→ EXERCISE INSTRUCTIONS
Copy each line holding the string "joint".

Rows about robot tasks
— Begin —
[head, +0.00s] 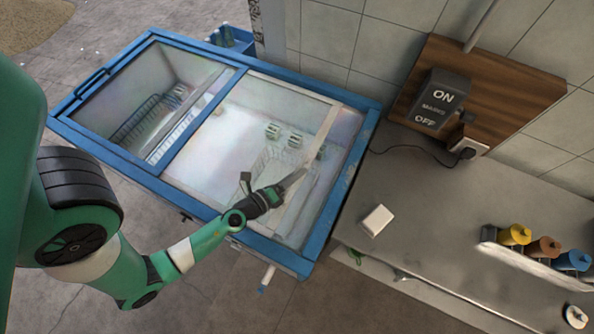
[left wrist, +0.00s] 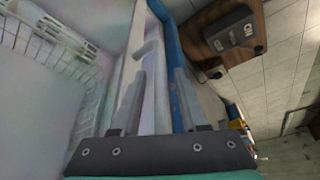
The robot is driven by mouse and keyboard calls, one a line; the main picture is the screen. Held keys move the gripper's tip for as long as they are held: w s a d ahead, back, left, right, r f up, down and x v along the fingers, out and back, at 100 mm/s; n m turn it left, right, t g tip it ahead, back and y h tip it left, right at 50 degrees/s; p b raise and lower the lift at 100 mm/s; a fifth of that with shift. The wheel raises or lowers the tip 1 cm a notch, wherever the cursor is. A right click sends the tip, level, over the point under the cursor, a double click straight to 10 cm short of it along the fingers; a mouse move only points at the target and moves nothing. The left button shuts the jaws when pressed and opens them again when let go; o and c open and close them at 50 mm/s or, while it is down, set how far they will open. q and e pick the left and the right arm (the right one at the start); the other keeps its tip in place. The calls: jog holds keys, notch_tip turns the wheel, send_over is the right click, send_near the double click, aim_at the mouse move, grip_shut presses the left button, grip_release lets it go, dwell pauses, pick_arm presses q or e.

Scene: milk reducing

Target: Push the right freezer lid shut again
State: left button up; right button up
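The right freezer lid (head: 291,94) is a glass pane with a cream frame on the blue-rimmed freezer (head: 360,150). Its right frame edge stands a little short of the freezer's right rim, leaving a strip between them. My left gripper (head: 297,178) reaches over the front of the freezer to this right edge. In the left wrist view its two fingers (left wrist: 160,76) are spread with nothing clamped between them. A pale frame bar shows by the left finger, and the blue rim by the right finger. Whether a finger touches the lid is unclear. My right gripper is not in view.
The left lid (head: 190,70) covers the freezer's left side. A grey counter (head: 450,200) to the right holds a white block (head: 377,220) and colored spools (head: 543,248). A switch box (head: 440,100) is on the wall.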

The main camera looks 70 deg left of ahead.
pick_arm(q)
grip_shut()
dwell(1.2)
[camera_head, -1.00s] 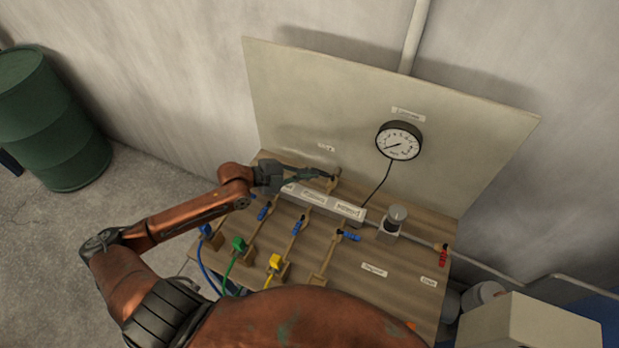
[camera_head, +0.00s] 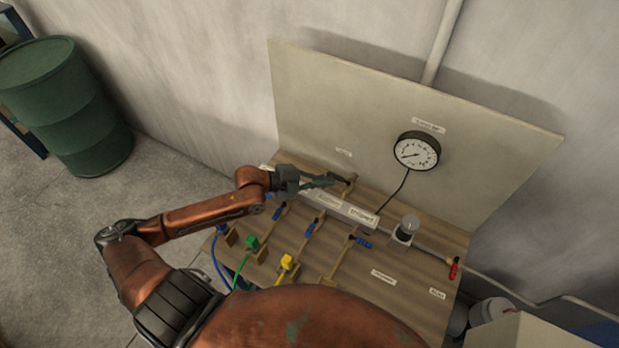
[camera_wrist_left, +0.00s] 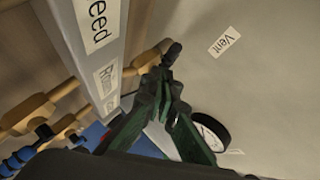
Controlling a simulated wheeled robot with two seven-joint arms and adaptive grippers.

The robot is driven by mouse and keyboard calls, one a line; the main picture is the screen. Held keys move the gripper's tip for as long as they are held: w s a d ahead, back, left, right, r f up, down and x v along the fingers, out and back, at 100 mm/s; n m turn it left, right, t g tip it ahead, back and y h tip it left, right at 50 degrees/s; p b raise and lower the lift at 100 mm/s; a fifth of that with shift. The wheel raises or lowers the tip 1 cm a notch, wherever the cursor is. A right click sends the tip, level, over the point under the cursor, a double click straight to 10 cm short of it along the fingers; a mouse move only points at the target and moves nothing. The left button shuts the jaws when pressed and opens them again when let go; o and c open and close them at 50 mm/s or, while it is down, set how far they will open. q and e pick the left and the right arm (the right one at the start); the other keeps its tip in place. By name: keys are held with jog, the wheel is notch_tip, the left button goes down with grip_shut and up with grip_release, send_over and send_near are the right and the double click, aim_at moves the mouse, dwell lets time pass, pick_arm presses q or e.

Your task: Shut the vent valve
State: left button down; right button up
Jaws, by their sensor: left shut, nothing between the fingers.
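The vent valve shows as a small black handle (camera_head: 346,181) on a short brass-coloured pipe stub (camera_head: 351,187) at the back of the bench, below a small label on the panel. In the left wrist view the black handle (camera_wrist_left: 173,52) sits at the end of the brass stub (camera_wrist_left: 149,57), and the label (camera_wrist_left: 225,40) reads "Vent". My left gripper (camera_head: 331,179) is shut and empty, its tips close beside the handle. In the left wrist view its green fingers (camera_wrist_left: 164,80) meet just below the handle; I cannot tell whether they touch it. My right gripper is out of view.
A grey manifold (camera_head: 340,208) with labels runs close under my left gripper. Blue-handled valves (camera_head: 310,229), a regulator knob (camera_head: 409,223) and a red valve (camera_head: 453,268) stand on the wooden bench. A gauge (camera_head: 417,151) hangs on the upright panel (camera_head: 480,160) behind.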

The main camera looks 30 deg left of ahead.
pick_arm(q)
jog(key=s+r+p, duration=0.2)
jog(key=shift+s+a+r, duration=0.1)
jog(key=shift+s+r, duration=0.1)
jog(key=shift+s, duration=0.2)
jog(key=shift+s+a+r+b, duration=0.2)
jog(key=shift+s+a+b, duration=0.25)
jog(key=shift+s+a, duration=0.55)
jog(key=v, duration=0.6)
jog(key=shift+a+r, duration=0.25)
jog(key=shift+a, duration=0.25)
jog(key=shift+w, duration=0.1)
— End —
— Begin —
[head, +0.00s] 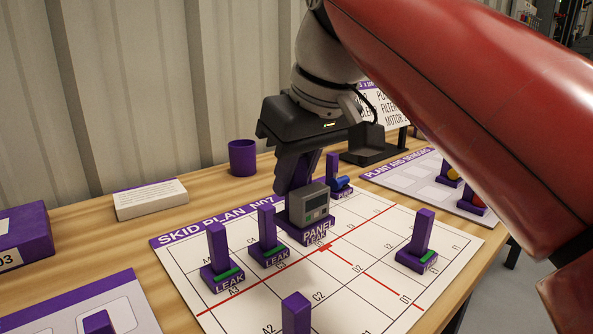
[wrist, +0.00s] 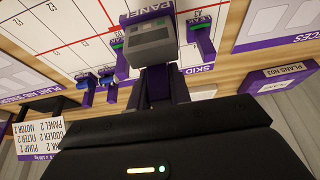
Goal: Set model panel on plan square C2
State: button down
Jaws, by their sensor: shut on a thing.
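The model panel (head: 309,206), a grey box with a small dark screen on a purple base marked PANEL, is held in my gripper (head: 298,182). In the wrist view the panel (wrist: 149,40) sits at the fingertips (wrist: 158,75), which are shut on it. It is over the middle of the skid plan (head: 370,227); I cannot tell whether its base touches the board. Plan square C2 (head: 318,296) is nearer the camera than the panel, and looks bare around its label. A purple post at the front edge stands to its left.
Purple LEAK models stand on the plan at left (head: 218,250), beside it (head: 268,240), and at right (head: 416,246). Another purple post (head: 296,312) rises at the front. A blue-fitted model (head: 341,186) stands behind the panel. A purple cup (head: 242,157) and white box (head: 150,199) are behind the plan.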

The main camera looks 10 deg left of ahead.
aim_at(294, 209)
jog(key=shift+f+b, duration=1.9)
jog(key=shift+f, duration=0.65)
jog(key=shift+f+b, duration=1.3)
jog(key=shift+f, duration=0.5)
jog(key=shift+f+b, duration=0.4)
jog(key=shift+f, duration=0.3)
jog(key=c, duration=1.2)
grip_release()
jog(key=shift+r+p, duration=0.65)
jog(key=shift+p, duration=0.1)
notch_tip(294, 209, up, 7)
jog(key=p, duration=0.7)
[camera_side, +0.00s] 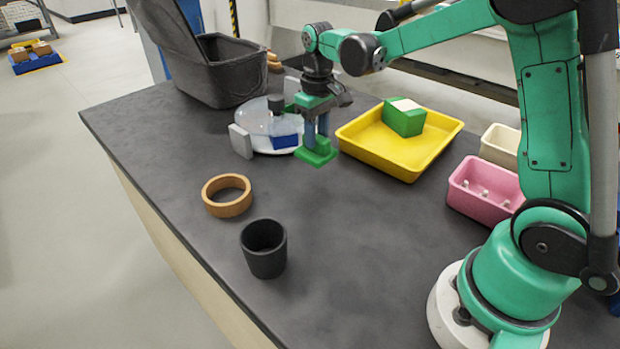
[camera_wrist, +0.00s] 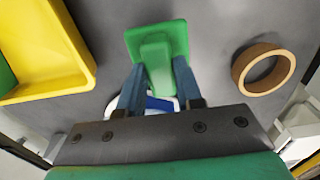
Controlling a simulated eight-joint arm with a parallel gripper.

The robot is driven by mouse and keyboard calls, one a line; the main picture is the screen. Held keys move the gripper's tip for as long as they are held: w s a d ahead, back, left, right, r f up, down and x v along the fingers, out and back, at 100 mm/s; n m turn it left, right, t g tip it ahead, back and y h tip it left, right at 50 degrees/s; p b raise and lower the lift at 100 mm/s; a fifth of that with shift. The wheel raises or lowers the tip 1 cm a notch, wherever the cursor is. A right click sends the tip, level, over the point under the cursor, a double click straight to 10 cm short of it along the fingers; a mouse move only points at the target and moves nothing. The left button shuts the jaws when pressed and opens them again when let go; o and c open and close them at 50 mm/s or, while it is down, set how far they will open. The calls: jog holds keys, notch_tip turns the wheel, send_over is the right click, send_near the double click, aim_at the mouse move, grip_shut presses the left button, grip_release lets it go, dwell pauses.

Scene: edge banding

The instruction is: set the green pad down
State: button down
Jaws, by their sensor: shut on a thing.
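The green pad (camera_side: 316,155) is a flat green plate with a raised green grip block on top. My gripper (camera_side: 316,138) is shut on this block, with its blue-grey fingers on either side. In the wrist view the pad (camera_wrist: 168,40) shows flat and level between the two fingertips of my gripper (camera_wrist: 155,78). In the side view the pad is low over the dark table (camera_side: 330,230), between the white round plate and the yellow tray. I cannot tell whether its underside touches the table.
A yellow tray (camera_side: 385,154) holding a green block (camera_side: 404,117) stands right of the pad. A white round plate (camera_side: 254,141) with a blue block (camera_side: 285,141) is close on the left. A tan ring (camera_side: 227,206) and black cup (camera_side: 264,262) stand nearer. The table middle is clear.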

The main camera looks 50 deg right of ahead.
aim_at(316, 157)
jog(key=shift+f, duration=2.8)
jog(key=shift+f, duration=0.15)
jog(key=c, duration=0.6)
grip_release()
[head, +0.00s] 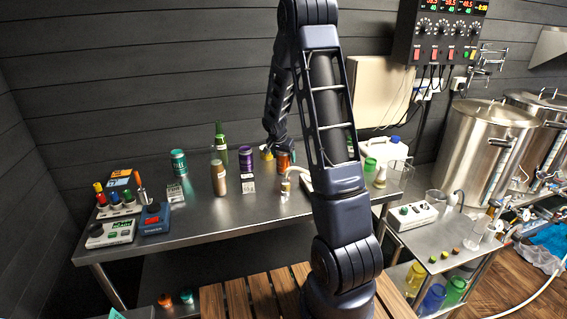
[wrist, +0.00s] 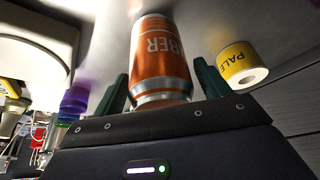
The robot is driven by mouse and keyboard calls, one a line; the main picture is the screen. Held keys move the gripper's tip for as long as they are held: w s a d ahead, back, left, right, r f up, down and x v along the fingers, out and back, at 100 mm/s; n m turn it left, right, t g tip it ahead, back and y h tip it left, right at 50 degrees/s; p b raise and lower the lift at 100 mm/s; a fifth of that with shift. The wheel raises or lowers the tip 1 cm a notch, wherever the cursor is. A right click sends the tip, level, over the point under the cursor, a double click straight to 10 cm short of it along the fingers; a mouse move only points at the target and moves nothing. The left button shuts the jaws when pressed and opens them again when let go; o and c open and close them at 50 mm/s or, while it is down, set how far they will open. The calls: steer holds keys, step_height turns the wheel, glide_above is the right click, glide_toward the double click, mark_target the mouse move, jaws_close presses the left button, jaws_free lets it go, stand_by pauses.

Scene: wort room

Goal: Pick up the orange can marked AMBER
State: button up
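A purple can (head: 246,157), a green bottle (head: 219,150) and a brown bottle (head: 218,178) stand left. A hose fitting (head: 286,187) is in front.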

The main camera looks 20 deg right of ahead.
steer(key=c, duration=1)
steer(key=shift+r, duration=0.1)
— End —
— Begin —
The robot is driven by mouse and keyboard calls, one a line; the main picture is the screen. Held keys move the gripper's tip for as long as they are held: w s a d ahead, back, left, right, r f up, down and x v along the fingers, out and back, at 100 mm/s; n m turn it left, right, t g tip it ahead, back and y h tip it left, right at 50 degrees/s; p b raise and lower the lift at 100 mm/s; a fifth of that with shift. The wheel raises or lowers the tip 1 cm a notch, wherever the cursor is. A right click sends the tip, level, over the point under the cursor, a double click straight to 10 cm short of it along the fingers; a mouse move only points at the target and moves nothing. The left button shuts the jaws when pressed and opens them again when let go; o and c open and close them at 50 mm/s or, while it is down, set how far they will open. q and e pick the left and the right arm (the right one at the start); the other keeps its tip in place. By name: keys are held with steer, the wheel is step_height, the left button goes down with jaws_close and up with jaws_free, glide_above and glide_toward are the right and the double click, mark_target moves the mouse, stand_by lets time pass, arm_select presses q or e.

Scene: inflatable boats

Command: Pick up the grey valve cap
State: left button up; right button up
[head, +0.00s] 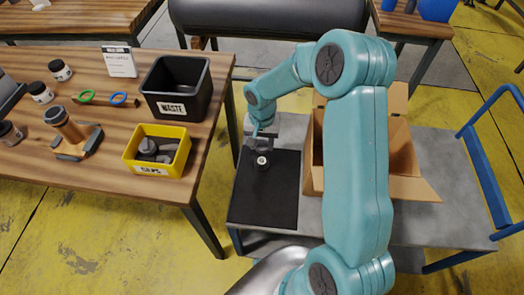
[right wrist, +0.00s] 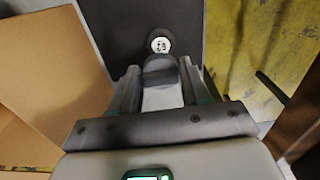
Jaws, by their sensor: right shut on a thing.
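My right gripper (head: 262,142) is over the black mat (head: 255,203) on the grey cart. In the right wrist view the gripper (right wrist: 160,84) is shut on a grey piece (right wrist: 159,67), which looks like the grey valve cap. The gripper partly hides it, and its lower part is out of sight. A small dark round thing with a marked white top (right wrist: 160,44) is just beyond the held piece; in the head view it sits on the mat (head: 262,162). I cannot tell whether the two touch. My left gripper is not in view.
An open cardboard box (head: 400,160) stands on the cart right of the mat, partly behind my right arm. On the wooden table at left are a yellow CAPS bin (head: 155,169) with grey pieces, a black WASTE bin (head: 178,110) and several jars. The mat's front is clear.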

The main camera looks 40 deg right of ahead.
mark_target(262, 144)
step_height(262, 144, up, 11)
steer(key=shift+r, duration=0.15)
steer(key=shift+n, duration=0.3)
— End —
→ COMPLETED TASK
Controlling a simulated wheeled robot with two seven-joint arms and adaptive grippers.
Controlling a simulated eight-joint arm with a parallel gripper.

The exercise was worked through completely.